Could you explain in plain, non-technical terms what it actually is you want to achieve at the end of the day?
Sure!
a) User enters domainA.com and gets redirected to domainB.com;
b) domainB finds out which domain user was redirected from, and based on that does:
i) sends request to analytical software recording that ‘visit from domainA has happened’;
ii) is issueing another redirect to location(=domainC) x,y,z,d, etc. depending on the domainA value.
That ^ are the business requirements.
Could it be that you do not want to send a 301 back to the client, but actually proxy the request onward to B or C? In that case adding the referrer would make sense but you would need to include this in the new request object that you actually pass on to
fetch
.
I want the user to go domainA->301->domainB->301->domainC.

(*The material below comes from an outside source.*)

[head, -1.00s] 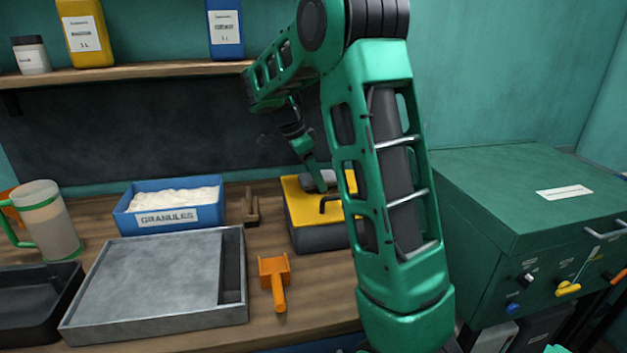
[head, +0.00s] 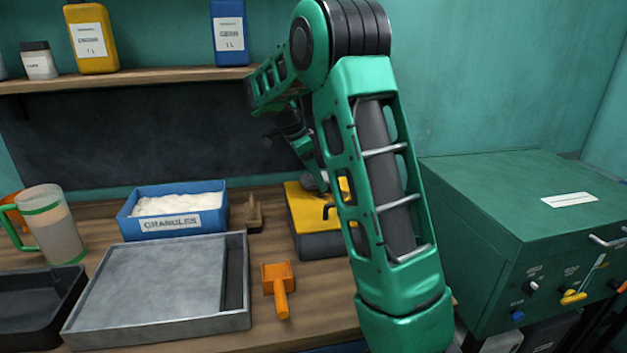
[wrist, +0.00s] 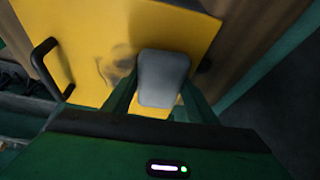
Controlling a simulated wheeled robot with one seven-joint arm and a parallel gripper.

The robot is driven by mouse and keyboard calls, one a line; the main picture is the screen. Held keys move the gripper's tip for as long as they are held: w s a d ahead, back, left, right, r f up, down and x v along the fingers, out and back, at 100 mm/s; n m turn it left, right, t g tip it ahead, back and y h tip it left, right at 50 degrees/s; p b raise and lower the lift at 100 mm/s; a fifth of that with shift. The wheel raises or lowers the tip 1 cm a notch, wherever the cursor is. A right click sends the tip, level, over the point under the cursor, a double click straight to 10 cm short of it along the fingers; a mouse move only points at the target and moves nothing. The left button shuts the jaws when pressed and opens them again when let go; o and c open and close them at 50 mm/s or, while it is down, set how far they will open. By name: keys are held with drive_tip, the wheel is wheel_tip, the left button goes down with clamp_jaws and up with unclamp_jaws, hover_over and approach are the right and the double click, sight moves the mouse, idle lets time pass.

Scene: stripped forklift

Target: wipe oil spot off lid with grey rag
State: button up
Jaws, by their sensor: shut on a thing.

- Why do you fetch the original request if you send a 301 anyhow?
location
does contain a proper URL in your actual code, right? Because just a domain name wouldnt be valid.- Where does the
host
variable come from?
Goes those questions are not relevant anymore with the updated code examples.
In other words, how do I ensure that in “domainA->301 → domainB->301->domainC” the bolded arrow, which represents request sent by client after receiving 301 redirect, contains “domainA” in any form of the request. I imagine I could achieve this by issueing ‘set-cookie’ readable by both domains with 301 response, but I was expecting to achieve this with Referers.